Grande Lúcio: Eu sou um fã declarado do Dalton Trevisan. Um dia desses eu conto a história do meu encontro com ele.

Ora, Sonia, seja benvinda à minha cristaleira de velhas emoções! Vou retribuir a visita em breve.

Rubo: Você nem imagina como era divertido gravar essas histórias...Era risada o tempo todo! Tenho certeza de que o seu conto deve ser excelente.

Mutante: Não é só a sua mente que é "poluída". Como visto nos comentários, a de muita gente também. E a minha, se estivesse ouvindo os papos dessa turma.

Claudia: E quem não imaginaria, meu bem? Sim, era para isso. Que bom que você gostou.

Celina: Ah, você me deixa tão feliz por ter gostado da minha novelinha! Eu tenho muitas histórias de ficção. De vez em quando vou postando algumas aqui.

Doce Claire: O Dalton Trevisan acredita piamente no que você falou. Tem um outro escritor, o dramaturgo Harold Pinter (Prêmio Nobel de Literatura) costuma dizer que a sua obra é como se fossem fragmentos de conversas captadas em um ônibus.

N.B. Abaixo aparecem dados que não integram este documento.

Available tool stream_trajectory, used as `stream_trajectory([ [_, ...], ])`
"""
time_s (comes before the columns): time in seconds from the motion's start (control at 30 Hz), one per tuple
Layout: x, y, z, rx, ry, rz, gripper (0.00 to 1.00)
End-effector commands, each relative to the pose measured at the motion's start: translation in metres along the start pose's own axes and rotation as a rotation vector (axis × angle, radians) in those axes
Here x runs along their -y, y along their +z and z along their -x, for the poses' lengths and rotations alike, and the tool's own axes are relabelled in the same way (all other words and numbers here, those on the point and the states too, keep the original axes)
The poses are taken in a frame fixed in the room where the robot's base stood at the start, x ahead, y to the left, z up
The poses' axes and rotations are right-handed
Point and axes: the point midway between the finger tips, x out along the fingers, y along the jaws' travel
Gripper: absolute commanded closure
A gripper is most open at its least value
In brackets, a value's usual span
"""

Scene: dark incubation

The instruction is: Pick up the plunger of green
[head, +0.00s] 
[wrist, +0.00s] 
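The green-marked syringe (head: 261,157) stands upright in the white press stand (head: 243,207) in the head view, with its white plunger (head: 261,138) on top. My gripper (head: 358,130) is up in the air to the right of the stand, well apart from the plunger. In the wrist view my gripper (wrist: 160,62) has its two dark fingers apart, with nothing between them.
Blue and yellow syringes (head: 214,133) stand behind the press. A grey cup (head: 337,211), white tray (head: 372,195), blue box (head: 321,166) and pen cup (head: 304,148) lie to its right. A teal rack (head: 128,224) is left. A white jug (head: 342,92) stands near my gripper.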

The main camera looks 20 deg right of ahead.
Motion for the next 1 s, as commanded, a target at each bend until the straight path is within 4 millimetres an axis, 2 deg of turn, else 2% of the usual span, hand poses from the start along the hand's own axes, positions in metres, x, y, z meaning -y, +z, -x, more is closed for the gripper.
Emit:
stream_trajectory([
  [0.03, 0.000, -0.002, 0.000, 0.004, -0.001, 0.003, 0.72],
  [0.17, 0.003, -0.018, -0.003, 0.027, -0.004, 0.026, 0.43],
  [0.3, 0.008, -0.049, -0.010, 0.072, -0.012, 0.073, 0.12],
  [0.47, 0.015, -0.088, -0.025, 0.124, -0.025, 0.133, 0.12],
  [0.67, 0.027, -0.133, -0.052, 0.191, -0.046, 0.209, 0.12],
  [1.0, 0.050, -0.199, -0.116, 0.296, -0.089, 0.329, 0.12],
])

Desirée: Sua mente não é perversa...O autor é que te induziu a pensar besteira, ré! ré! ré!...
Imagino que banheiro de mulheres seja um manancial de histórias. Mas, por razões óbvias, não posso ouvi-las para recontá-las. Por que voc~e não conta algumas no seu ótimo blog?

Obrigado a todos, um grande beijo e muita luz para vocês!

Anônimo disse...

Oi, Marco!

Gostei demais dessas histórias ouvidas no ônibus. Claro que a gente pensa em "outra coisa", menos em baton e silicone... risos. Mas o final ficou espetacular, nos trazendo de volta à realidade, como quando o ônibus para no seu ponto.

Abração.

Anônimo disse...

Marco,

Você, realmente, é dos bons na arte de escrever! E olha que isto é uma dádiva que a gente recebe de Deus!
A facilidade com que as palavras fluem e cabeça para bolar estas histórias maravilhosas são as armas de um verdadeiro escritor.

Parabéns e um beijo grande da

Sonia

Marco disse...

Zeca: Legal que você gostou!

Sonia: É sempre um prazer enorme vê-la por aqui. Nem sei o que dizer de suas palavras tão amáveis. Só que prometo continuar escrevendo para pessoas maravilhosas como você.